M.V.M.

Creado el
19/5/2018.


Alfonso Guerra: el rostro del PSOE

MANUEL VÁZQUEZ MONTALBÁN

Epílogo del libro Proceso a Alfonso Guerra, publicado junto a la revista TIEMPO. Número desconocido, depósito legal de 1991


1982. El PSOE acaba de ganar las elecciones por mayoría absoluta y en la pantalla de televisión aparece un Alfonso Guerra sonriente, con la geografía del rostro mefistofélica y una relajada sensación de victoria en toda la angulosa figura. Estoy en la sala de estar de un balneario y a mi lado una dama se pone histérica y grita: ¡Afganistán!, ¡Afganistán!. Para la dama, Alfonso Guerra era casi el ejército soviético entrando en Madrid, y la victoria del PSOE aparecía como el preludio de un grave enrojecimiento de España. Ocho años después estoy casi convencido de que aquella dama o ya ha votado o bien podría votar al PSOE en cualquier convocatoria electoral. Los agravios que hoy le suscitaría la imagen de Guerra no pertenecerían al territorio de las premoniciones revolucionarias, sino a todo lo relacionado con el escándalo Juan Guerra y a las especulaciones sobre los niveles de riqueza de Alfonso Guerra y sus hermanos.

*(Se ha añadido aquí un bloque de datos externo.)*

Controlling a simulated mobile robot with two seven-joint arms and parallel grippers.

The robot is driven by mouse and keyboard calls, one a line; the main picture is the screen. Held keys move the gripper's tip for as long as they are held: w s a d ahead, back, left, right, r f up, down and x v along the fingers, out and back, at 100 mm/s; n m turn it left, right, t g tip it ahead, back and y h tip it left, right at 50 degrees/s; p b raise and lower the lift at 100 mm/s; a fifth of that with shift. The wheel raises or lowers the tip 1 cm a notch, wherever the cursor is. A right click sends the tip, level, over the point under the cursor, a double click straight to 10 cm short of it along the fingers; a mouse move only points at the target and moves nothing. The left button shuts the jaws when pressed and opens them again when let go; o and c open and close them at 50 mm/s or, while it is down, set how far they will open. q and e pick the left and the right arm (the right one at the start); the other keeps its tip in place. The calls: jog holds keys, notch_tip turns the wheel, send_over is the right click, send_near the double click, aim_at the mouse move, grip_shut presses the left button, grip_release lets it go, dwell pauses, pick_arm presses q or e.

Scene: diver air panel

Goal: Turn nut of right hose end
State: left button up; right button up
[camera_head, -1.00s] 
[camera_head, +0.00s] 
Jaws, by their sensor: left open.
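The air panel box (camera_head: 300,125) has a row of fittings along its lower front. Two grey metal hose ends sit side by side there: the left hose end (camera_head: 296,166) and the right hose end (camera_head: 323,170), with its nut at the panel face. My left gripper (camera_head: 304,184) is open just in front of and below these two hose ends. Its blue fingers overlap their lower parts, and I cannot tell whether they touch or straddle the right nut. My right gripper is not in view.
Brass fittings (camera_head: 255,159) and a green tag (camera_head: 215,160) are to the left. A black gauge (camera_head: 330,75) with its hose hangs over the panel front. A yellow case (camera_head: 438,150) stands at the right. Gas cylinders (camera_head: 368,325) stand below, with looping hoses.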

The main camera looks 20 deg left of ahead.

En ocho años, Alfonso Guerra ha cambiado de imagen. Entró en el primer gobierno socialista como un joven político jacobino, expresión de la radicalidad socialista prudentemente ensamblada con la moderación de Felipe González. Antes del Referendum de la OTAN tuve ocasión de entrevistarle para Almuerzos con gente inquietante y aceptó que había un cierto cálculo en esa división de papeles con Felipe González, como la había en la socialdemocracia alemana entre el «historicista» Brandt y el a veces insultantemente pragmático, Helmut Smichdt. Era un Alfonso Guerra que aún conservaba la coquetería de la radicalidad y no quiso pronunciarse a favor del ingreso en la OTAN, pronunciamiento que haría en las últimas horas previas a aquella gran mascarada y a contracorazón.

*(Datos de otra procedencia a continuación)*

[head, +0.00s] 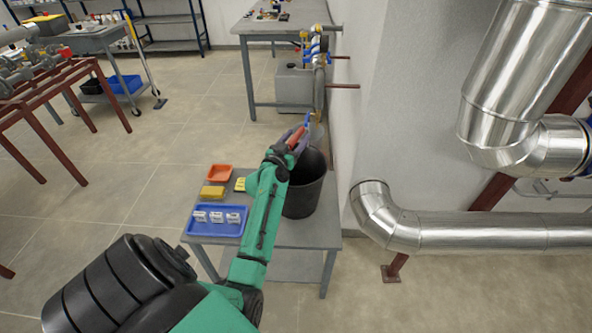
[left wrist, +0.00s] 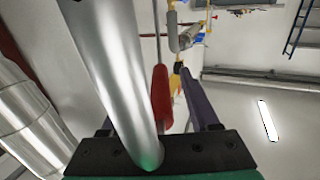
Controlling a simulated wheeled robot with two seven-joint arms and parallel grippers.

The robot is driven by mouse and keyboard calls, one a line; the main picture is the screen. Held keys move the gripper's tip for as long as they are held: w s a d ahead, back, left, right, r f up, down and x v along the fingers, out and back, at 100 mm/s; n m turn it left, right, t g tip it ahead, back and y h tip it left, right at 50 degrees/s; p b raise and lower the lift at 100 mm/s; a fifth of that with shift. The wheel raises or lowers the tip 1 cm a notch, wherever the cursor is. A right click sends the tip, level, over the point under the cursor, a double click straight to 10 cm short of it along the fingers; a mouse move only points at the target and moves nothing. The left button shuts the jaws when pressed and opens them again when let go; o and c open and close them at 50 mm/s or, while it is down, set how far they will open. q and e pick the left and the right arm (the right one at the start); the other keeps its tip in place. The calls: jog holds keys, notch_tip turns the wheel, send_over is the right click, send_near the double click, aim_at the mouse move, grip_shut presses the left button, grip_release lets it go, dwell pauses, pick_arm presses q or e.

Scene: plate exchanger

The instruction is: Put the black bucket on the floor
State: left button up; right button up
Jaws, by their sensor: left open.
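The black bucket (head: 306,196) stands upright on a small grey table (head: 283,262), close to the wall. My left forearm hides part of its left side. My left gripper (head: 302,132) is above and behind the bucket, near the pipework; it is open. In the left wrist view its two dark purple fingers (left wrist: 184,112) stand apart, with a red handle-like piece (left wrist: 162,92) between them. I cannot tell whether they touch it. The bucket does not show in the left wrist view. My right gripper is not in view.
The table also holds a blue tray (head: 216,234) with white parts, a yellow block (head: 212,192) and an orange-red tray (head: 219,171). Silver pipes (head: 470,232) run on the right. A grey tank (head: 294,86) stands behind. The floor (head: 110,185) left of the table is clear.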

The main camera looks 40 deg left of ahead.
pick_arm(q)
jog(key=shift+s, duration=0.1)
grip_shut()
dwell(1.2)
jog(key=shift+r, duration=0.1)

Pero fueron precisamente concesiones de este tipo las que esfumaron el retrato original. Cada sapo tragado le alteraba una facción. Reconversión industrial. Hegemonía de la política económica de la «beautiful people», Otan. 14-D... Cuando llegó el escándalo Juan Guerra, Alfonso ya no era el que había sido. Ya no conservaba el don de ambigüedad, sino el de la obviedad de un político de estado, disciplinadamente supeditado a las líneas maestras de una política en gran parte dictada por determinantes centros internacionales, así en lo económico como en lo estratégico, así en Bonn como en Washington.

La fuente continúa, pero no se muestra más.